Although none of the poems is specifically about a particular place, all are closely related in one way or another to the landscape of the relatively small reservations of the Laguna Pueblo and of its close geographical and cultural neighbor, the Acoma Pueblo, in west-central New Mexico, as well as the much larger Navajo reservation to the northwest. With the obvious exception of a poem dealing with a trip to the Pacific Ocean, the poems are set within the confines of these three reservations.

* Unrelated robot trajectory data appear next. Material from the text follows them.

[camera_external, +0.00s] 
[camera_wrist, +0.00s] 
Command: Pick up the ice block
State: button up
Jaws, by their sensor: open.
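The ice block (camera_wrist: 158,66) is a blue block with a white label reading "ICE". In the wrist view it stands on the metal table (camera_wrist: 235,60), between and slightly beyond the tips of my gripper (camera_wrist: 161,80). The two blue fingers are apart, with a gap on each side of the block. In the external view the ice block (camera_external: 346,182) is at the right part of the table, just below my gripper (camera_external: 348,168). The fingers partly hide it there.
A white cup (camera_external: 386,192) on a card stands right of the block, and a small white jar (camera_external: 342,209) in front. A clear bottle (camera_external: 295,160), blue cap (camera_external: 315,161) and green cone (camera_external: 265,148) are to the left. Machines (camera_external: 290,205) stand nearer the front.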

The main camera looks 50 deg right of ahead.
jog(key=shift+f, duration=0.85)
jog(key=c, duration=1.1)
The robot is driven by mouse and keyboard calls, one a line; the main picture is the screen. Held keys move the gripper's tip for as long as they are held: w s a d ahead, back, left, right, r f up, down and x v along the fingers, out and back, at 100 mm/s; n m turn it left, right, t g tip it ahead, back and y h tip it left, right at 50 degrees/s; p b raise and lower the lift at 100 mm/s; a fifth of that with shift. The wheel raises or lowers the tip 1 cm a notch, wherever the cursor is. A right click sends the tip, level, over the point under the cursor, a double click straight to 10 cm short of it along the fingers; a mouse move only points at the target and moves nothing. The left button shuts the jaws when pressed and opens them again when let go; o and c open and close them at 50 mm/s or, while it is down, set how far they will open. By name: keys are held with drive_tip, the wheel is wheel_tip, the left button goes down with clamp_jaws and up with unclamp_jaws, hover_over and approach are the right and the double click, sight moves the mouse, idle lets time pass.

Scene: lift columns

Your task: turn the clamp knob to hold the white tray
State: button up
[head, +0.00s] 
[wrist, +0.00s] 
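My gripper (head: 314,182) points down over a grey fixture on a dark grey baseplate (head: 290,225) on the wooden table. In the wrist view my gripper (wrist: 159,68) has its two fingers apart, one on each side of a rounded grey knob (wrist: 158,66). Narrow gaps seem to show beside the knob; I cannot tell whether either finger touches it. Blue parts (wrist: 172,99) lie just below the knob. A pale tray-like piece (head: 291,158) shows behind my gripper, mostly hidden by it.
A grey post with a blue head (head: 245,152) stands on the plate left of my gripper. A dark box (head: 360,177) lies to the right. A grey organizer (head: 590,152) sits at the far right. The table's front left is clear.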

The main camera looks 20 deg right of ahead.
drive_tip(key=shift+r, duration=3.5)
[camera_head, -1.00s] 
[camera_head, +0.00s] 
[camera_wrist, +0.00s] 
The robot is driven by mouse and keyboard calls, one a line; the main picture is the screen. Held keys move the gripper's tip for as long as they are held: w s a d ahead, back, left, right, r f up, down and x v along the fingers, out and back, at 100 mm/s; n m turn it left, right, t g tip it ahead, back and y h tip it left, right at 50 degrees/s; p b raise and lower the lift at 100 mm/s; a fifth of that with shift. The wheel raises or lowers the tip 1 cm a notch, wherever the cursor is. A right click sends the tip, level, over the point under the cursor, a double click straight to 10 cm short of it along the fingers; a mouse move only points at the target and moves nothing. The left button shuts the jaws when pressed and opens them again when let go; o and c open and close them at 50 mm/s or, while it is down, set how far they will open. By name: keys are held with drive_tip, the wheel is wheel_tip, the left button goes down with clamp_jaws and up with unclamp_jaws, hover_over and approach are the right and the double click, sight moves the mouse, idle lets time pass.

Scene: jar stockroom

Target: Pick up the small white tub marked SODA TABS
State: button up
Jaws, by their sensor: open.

Although Laguna Woman is firmly anchored in a specific locale and time, it is an important part of Silko’s perspective that the present is always connected to the past, not only through the constant of place but also through traditional stories and songs. The organizing principle is not chronological but thematic, based on the intertwined cycles of human life and death and of nature and the seasons. The volume begins with paradoxical images of conception and abortion and ends with paradoxical images of the life-sustaining nature of death.
Among the influences of Laguna culture that are apparent in the poems are such elements as the trickster theme (“Toe’osh: A Laguna Coyote Story”); sexual encounters (“When Sun Came to Riverwoman,” “Love Poem,” “Si’ahh Aash’,” and “Mesita Men”); the interconnections of nature, animals, and human beings (“Sun Children,” “Indian Song: Survival,” and “Hawk and Snake”); love and respect for animals (“In Cold Storm Light,” “The Time We Climbed Snake Mountain,” and “Horses at Valley Store”); the cyclical nature of time (“Where Mountain Lion Laid Down with Deer” and “Slim Man Canyon”); the spirit world (“Four Mountain Wolves”); and the “truth” of myth (“Prayer to the Pacific”).
Context
Laguna Woman went virtually unnoticed when it was first published, although Silko was gaining a measure of national recognition because of her short stories published at almost the same time. After the publication of her first novel, Ceremony, in 1977, Silko was recognized as the leading American Indian woman writer, and she began receiving considerable critical attention, but her reputation as a writer of fiction has continued to eclipse her reputation as a poet. Indeed, since Ceremony, she has largely devoted herself to fiction, her next work being the very long and complex novel Almanac of the Dead (1991).
Laguna Woman, although it is written from an explicitly female point of view, presents the female experience, perspective, and range of interests as being not very different from the male. Silko has commented that Laguna culture is very different from mainstream white, middle-class culture, which typically segregates the sexes. In Laguna culture, boys and girls range freely and are not exposed to the division of labor that prevails in white culture. Consequently, Silko grew up participating in activities shared by both sexes and is able to portray male experience as convincingly as female experience. Her close observation of the natural world and her interest in wild animals, which presuppose considerable time spent outdoors, are not as exclusively identified with male experience as they are in middle-class white culture, and the persona in Laguna Woman is able to climb mountains, go horseback riding, and hunt deer without losing her femininity. She is able to look directly at ugliness and cruelty—the dead sheep beside the road with its belly bursting open and its guts oozing out or the “green eyes wolf/ as she reaches the swollen belly elk”—which are as much a part of nature as its beauty, just as she is able to speak directly of the coyotes in the trickster tale who hung “down over the cliff/ holding each other’s tail in their mouth making a coyote chain/ until someone in the middle farted/ . . . and they/ all went tumbling down.”
Bibliography
Allen, Paula Gunn. The Sacred Hoop: Recovering the Feminine in American Indian Traditions. Boston: Beacon Press, 1992. A good explanation of American Indian gynocracy is contained in the introduction and the first two essays, “Grandmother of the Sun: Ritual Gynocracy in Native America” and “When Women Throw Down Bundles: Strong Women Make Strong Nations.”
Seyersted, Per. Leslie Marmon Silko. Boise, Idaho: Boise State University, 1980. A good introduction to Laguna culture and to Silko’s early work.
Silko, Leslie Marmon. Yellow Woman. Edited by Melody Graulich. New Brunswick, N.J.: Rutgers University Press, 1993. Contains an excellent biographical introduction by Graulich and an important interview with Silko by Kim Barnes.
Silko, Leslie Marmon, and James Wright. The Delicacy and Strength of Lace: Letters Between Leslie Marmon Silko and James Wright. Edited by Anne Wright. St. Paul, Minn.: Graywolf Press, 1986. Contains considerable autobiographical information and important comments by Silko about her poetry.
Wiget, Andrew. Native American Literature. Boston: Twayne, 1985. This is the longest discussion (but only one page) of Silko’s poetry to date, with comments on “Toe’osh: A Laguna Coyote Story” and “Where Mountain Lion Laid Down with Deer.”